Living in Fresno’s countryside is attractive for some who enjoy a slower pace, the greenery of the grapevines or the almond blossoming. But these views come at a high price, especially for those who live close to the fields where these crops are sprayed with pesticides.
Although California had the largest number of certified organic farms in the United States—3,012 in 2019, according to a survey of certified organic U.S. farms and ranches—this is not the reality in Fresno County, where most farms still rely on restricted harmful materials as the main method for pest control. For at least a decade, Fresno has reigned supreme, as the No. 1 pesticide user in the entire state.
Has this heavy use of pesticides had any impact on the residents of communities such as Raisin City, Caruthers, Cantua Creek, Orange Cove and many more where residents’ homes are a dozen feet away from treated fields?
To shed light on this important issue, two community groups, the Central California Environmental Justice Network (CCEJN) and Californians for Pesticide Reform (CPR), have partnered with a team of researchers at UC Davis to conduct a study that will try to measure pesticide exposures for people living near agricultural fields in three counties in the Central Valley.
Adults who live in selected communities in Fresno, Tulare and Kern counties participate in this study by wearing a small air sampling device during the day, three different days throughout the pesticide application season. Participants also provide a urine sample.
This is not the first study of its kind, but what makes this study unique are two things. One is that the California Air Resources Board funded this study as part of the AB 617 community grants, recognizing the importance of understanding exposure and of engaging impacted communities in studying their own environment. And two, that industry reacted to the public announcement of the study with such alarm.

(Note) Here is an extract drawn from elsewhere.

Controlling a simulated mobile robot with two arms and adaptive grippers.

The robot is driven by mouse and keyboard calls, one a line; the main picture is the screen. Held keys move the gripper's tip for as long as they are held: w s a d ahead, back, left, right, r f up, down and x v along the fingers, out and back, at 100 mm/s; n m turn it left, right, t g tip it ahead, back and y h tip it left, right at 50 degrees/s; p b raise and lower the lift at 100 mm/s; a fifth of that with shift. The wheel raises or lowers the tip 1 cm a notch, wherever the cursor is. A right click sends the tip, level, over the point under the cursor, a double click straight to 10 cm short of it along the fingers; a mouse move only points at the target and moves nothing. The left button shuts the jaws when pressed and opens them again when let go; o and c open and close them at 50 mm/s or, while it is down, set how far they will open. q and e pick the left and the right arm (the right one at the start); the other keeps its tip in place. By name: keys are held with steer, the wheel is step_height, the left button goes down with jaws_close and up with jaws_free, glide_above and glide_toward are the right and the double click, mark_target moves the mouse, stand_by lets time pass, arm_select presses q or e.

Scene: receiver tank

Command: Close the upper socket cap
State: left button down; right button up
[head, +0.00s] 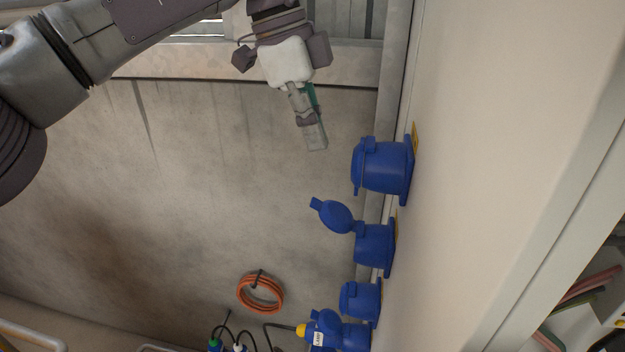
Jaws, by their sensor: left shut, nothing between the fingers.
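Several blue sockets stick out from a pale wall panel in a column in the head view. The upper socket (385,166) is the largest, and its cap looks shut over its front. The socket below it (374,246) has its round cap (336,215) swung open to the upper left. A smaller socket (361,299) below that looks capped. My left gripper (317,140) is shut and empty, pointing down, left of the upper socket and apart from it. My right gripper is not in view.
The pale panel (480,150) fills the right side. A lowest socket (345,335) has a plug and cable. An orange hose coil (260,293) hangs on the concrete wall (200,180). Free room lies left of the sockets. Shelved items (590,285) show at the lower right.

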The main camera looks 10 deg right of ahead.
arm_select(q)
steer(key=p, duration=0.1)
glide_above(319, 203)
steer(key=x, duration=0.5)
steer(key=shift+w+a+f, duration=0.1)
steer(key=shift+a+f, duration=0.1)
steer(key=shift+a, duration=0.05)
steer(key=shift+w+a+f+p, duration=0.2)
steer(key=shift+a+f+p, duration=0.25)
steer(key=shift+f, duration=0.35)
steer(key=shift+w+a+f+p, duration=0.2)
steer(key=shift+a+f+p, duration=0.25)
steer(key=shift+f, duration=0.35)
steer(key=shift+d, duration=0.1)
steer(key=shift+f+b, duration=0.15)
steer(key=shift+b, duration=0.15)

In response to promotion of the study and a request for participants on social media, the Western Agricultural Processors Association (WAPA) issued an advisory warning their members that “paid activists” would be entering treated fields attempting to prove exposure, calling the study methods “unproven and unapproved” and falsely accusing the CCEJN of deploying air sensors for the past seven years that have led to thousands of dollars in fines against polluters.
The “urgent advisory” advised its members to call the sheriff to report “any unauthorized persons near a field.” The advisory was amplified in three ag publications: Agri-pulse, Ag Net West and California Agriculture News.
California Agriculture News included the following warning, which we view as an explicit threat to participants conducting air sampling in their own backyards: “Should you see anyone in or around the edge of your field or orchard, we urge you to immediately contact the County Sheriff’s office and the county ag commissioner. We have already warned the Sheriff and the Ag Commissioner of this potential threat.”
Industry also used its influence to complain to the Department of Pesticide Regulation (DPR), demanding to know why they were allowing the study.
The propaganda tactics used by the WAPA to discredit the study, defame the organizations involved and intimidate potential participants make one wonder: Why are they so afraid? What will this study reveal?
We will have to wait to find out. Participants in Fresno County just finished collecting their first set of samples, and a second collection is scheduled for the spring of 2022.
In the meantime, as advocacy organizations committed to promote policies and practices that protect people from pesticides, we will continue to affirm the right of people to study the air they breathe without permission, interference or intimidation from Big Ag.